Federal Reserve chair Kevin Warsh goes quiet, and markets are getting nervous
The new Fed chair's silence on rate policy is rattling Treasuries, equities, and crypto in equal measure
Kevin Warsh, confirmed as Federal Reserve Chair on May 13, 2026, has made deliberate silence a policy choice. The Senate confirmed him 54-45, the closest Fed confirmation vote in modern history.
Since his swearing-in on May 22, Warsh has systematically pulled back from the communication playbook his predecessors relied on. Less forward guidance. Shorter policy statements. No commitment to holding regular post-meeting press conferences.
The silence is the policy
Warsh held his first Federal Open Market Committee meeting on June 17, deciding to keep the federal funds rate steady at 3.50-3.75%. Inflation was still running above 4% at the time.
The result was predictable: volatility spiked. Analysts watching the shift warned immediately that reducing what traders call “Fedspeak” introduces compounding uncertainty. When you don’t know what the Fed is thinking, every economic data point becomes a potential trigger event.
Treasuries moved. Equities moved. And crypto, which has spent years becoming increasingly correlated with macro signals, moved too.
What this means for Bitcoin and digital assets
Bitcoin fell below $64,000 following the June FOMC meeting, as uncertainty about the rate path spooked risk-asset investors. Then Warsh made an offhand comment suggesting inflation risks had eased. Bitcoin climbed back above $60,000 by early July.
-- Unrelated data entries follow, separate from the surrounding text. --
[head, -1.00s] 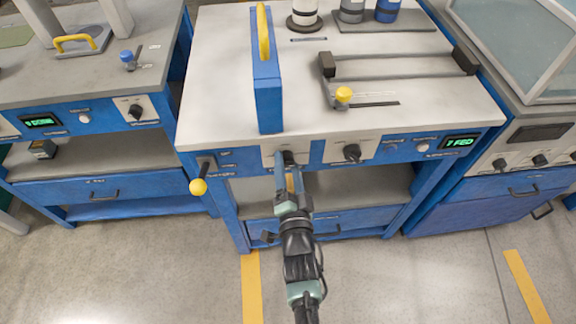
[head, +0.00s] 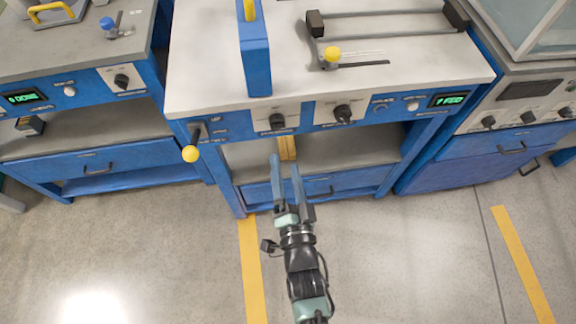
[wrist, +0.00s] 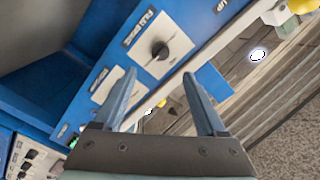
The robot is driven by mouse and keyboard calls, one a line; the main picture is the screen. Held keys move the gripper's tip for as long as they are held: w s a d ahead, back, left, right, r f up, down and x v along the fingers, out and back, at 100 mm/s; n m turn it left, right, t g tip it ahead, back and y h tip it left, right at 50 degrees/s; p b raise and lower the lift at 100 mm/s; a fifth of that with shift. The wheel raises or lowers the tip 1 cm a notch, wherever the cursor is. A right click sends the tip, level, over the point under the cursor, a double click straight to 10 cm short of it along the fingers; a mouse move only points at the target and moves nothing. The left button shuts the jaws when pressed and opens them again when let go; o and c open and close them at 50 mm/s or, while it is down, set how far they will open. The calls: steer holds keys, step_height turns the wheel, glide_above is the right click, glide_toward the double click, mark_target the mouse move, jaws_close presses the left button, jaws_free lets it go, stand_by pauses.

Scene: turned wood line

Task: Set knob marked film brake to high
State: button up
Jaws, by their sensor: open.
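The knob marked film brake (wrist: 160,50) is a round black knob on a pale plate in the wrist view, with its label beside it. From its place nearest the yellow-balled lever, it is the left black knob (head: 277,122) of the middle bench in the head view. Its setting cannot be read. My gripper (head: 285,164) is open and empty, in front of and below this knob, not touching it. In the wrist view, the two blue fingers (wrist: 159,76) stand apart, with the knob beyond them.
A second black knob (head: 343,114) sits to the right on the same panel, then a green display (head: 448,100). A lever with a yellow ball (head: 191,153) hangs at the panel's left end. A drawer (head: 350,182) lies below the open shelf. The floor in front is clear.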

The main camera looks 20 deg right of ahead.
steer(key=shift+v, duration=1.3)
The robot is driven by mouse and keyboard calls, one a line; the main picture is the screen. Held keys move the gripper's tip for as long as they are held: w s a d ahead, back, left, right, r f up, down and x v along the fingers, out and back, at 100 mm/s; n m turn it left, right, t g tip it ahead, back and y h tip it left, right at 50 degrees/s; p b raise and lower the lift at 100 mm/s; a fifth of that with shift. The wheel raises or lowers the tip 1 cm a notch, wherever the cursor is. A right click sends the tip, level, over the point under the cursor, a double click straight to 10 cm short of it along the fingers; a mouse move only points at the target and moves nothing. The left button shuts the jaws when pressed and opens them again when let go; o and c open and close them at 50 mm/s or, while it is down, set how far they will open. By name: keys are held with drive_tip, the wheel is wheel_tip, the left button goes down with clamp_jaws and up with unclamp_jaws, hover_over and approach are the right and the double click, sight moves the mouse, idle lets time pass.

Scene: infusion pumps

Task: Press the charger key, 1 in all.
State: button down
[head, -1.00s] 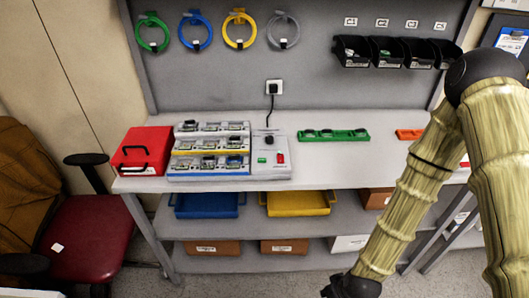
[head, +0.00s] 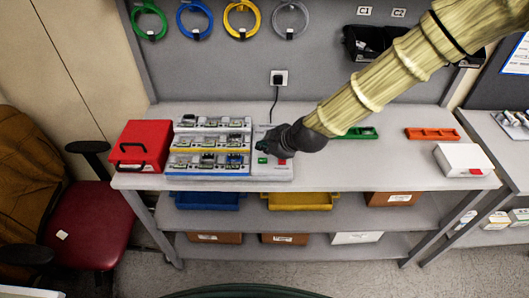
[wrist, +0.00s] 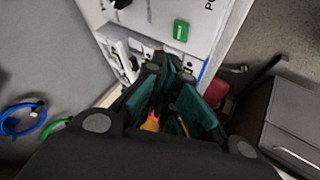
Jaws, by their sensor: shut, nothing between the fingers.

Warsh’s financial disclosures revealed investments in several crypto-related entities, including dYdX, Lighter, Polychain Capital, Dapper Labs, Solana, and Optimism. He has also publicly described Bitcoin as a “sustainable store of value,” language that stands out from the cautious, often skeptical framing used by his predecessors.
Why less communication creates more risk
Warsh held rates at 3.50-3.75% with inflation above 4%, a data-dependent posture that suggests he’s watching price data closely before committing to any direction.
The closest historical analog is the early Volcker Fed, when Paul Volcker also dramatically reduced communication and let actions speak louder than words. That period was marked by severe volatility before markets eventually repriced to the new reality.